• [Written exercise]
Report how many lines include the word "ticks", and nothing besides that number.

[BEGIN Dataset content]

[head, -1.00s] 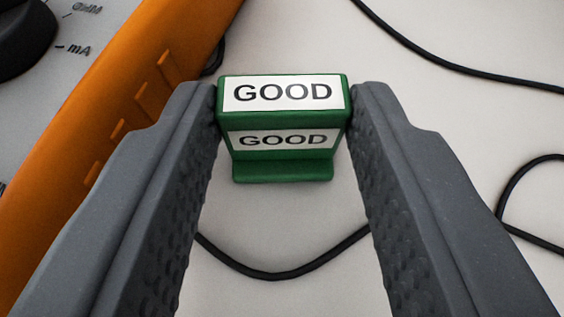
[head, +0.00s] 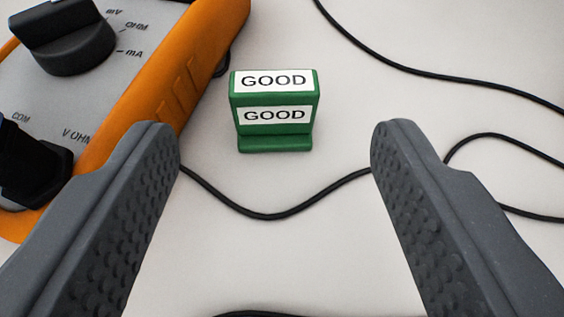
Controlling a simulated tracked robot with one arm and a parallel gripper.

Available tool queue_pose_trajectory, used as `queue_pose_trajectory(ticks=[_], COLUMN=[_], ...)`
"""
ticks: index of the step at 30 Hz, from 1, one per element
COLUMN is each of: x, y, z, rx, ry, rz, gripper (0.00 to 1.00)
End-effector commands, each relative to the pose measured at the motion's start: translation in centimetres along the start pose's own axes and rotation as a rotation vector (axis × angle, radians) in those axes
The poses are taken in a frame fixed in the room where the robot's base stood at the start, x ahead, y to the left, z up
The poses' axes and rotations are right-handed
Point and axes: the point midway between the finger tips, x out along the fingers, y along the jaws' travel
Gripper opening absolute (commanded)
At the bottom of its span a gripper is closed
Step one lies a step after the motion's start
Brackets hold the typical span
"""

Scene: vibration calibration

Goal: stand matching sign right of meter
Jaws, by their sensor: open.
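A green sign with white "GOOD" labels on its top and front (head: 274,97) stands upright on the light surface, just right of the meter. The orange and grey meter (head: 185,88) is at the upper left, with a black dial (head: 65,35) and part of its jacks showing; its display is out of view. My gripper (head: 275,140) is open wide and empty. Its fingers are apart from the sign, which stands beyond them. The left finger overlaps the meter's right edge in the picture.
A black cable (head: 270,215) curves across the surface in front of the sign and on to the right. Another black cable (head: 430,58) runs at the upper right. The surface right of the sign is clear up to the cables.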

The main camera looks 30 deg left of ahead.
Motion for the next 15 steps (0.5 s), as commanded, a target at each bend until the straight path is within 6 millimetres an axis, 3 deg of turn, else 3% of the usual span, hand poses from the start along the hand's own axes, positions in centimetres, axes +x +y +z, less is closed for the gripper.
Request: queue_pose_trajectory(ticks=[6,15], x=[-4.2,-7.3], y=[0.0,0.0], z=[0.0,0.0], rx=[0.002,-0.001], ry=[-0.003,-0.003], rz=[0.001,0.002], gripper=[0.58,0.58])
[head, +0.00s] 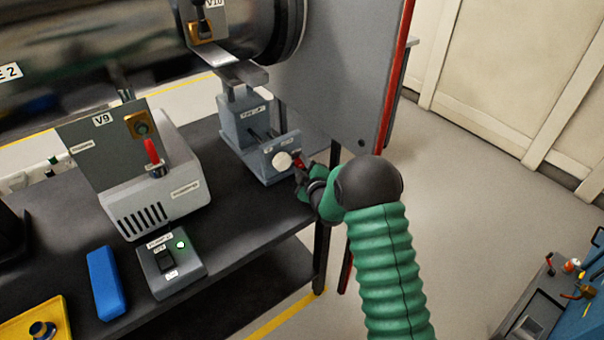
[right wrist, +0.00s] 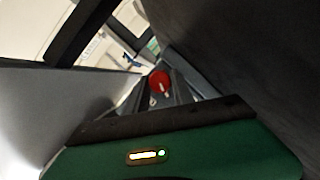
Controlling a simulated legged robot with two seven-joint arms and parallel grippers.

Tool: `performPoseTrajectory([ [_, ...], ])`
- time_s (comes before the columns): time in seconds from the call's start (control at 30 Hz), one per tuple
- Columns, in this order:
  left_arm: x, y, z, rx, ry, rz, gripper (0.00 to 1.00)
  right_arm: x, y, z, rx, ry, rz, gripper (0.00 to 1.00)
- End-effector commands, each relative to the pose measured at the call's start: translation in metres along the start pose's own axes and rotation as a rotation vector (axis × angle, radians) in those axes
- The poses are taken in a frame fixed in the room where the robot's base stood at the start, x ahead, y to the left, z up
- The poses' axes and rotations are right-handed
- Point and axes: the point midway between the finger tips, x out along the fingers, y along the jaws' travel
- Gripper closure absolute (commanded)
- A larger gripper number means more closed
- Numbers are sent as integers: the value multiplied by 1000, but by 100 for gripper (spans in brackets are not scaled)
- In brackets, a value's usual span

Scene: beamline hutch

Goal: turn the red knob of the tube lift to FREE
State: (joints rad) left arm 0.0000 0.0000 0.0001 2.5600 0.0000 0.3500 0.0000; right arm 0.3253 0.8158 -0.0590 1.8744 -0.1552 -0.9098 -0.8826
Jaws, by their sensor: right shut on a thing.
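The grey tube lift (head: 250,135) stands at the back right end of the black bench, under the large metal tube. Its front plate carries a pale round disc (head: 282,161). The red knob (head: 300,163) shows only as a small patch, mostly hidden by my right gripper (head: 303,172). In the right wrist view the red knob (right wrist: 159,78) is a red disc with a white mark, just beyond my gripper. My right gripper is shut on the red knob, at the plate's right side. The lettering on the plate is too small to read. My left gripper is not in view.
On the black bench (head: 225,225) stand the V9 unit (head: 160,195) with a red-handled lever, a switch box (head: 172,265) with a lit green lamp and a blue block (head: 105,283). A grey panel with a red edge (head: 395,95) rises behind my right arm.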

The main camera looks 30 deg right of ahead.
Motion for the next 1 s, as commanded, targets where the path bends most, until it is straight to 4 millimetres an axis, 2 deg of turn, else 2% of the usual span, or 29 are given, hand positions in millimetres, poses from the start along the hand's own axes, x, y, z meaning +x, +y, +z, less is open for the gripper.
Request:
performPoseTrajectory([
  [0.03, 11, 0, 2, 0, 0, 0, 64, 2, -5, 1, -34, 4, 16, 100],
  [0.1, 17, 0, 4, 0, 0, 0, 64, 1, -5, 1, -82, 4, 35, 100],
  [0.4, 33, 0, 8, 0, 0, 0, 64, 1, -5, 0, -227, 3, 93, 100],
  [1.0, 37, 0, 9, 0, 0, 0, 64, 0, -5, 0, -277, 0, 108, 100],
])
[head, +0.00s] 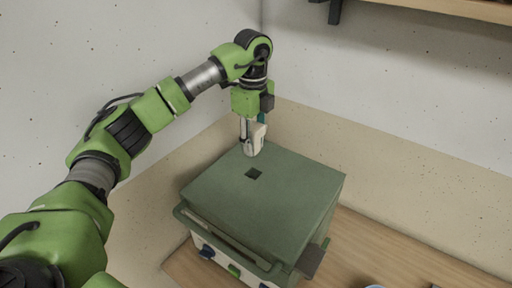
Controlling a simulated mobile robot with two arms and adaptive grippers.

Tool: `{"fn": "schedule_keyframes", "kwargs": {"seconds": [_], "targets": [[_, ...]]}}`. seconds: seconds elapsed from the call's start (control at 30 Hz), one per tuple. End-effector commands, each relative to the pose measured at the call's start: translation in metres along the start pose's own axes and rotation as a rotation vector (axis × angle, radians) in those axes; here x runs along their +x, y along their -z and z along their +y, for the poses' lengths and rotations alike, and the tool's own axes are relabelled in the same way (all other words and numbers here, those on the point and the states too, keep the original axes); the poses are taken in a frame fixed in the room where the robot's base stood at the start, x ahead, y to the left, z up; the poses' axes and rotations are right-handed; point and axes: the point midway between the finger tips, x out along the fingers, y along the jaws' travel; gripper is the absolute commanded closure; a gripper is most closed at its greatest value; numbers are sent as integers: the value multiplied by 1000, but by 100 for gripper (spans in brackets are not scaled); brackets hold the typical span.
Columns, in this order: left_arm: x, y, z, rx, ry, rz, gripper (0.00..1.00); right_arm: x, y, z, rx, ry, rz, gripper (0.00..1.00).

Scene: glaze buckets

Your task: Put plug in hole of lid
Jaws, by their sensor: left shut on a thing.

[END Dataset content]

• [Answer to this exercise]
3